To avoid the warning, one can provide the password through the interactive prompt.
$ mysql -h 127.0.0.1 -P3306 -uroot -p
Enter password:
*snip*
mysql>
If you are interactively connecting to MySQL, this is the preferred method.
But it won’t solve a script from passing the password.
The MySQL Documentation lists some options for handling this, such as the mysql_config_editor to store the encrypted password.
However, even this method is not really secure .

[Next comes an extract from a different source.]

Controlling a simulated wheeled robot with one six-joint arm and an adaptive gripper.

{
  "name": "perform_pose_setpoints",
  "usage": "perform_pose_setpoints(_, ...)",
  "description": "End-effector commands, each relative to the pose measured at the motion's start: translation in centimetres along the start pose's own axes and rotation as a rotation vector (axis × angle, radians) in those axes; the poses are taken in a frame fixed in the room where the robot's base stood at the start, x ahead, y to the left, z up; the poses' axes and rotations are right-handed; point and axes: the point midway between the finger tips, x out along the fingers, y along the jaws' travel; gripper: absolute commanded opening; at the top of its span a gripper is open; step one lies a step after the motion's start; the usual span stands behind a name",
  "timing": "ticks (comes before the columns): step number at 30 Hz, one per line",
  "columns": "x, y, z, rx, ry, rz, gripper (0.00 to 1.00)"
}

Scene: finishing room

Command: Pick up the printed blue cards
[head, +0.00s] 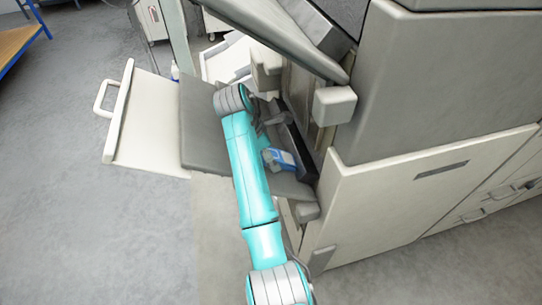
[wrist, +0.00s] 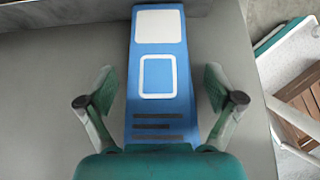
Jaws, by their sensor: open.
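The printed blue cards (wrist: 160,105) lie on a grey tray surface (wrist: 50,80) in the wrist view, blue with white boxes and dark bars. My gripper (wrist: 160,88) is open, with one finger on each side of the cards and a gap at both sides. The cards' lower end is hidden by the gripper body. In the head view the blue cards (head: 279,160) show beside my turquoise arm, on the machine's grey output shelf.
The large grey and cream machine (head: 430,90) stands close on the right, with a slanted panel (head: 275,30) above my arm. A cream tray with a handle (head: 145,125) juts out to the left. The floor at the left is open.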

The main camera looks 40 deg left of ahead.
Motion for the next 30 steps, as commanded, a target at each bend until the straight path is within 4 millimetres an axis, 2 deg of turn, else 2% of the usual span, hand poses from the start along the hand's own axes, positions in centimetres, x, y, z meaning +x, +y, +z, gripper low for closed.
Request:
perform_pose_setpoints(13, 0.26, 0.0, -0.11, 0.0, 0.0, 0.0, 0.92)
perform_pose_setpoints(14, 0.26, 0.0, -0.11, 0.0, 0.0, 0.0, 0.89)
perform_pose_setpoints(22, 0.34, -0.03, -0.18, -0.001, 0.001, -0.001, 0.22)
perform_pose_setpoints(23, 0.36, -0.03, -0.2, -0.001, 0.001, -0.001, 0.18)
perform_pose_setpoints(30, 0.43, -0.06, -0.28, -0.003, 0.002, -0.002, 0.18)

Snooping the MySQL password with eBPF
To highlight why this is insecure, let’s look at the BCC tool execsnoop (execsnoop-bpfcc in Ubuntu), which uses eBPF to trace exec system calls.
# execsnoop-bpfcc -T
TIME PCOMM PID PPID RET ARGS
18:45:47 benchmark.sh 22832 20920 0 ./benchmark.sh
18:45:47 date 22837 22832 0 /usr/bin/date
18:45:47 mysql 22838 22832 0 /usr/bin/mysql -h127.0.0.1 -P6033 -uroot -psecret
And there’s our password!
If we used the interactive prompt, our password would not be exposed.
# execsnoop-bpfcc -T
TIME PCOMM PID PPID RET ARGS
19:25:16 mysql 24737 20920 0 /usr/bin/mysql -h 127.0.0.1 -P3306 -uroot -p
Conclusion
Starting in MySQL 5.6, MySQL’s command line client will generate a warning if you try to pass the password as part of the connection command.
And even passing a password with variables will suffer from this problem.
I showed how we can use eBPF and execsnoop to snoop that MySQL password.
The good news, I suppose, is that execsnoop requires the root user to run.
So a bad actor that has achieved root access to your system can cause all sorts of other havoc.
Regardless, a Data Guardian that wants to limit access except through the database will not pass the password unencrypted and will implement a password rotation policy.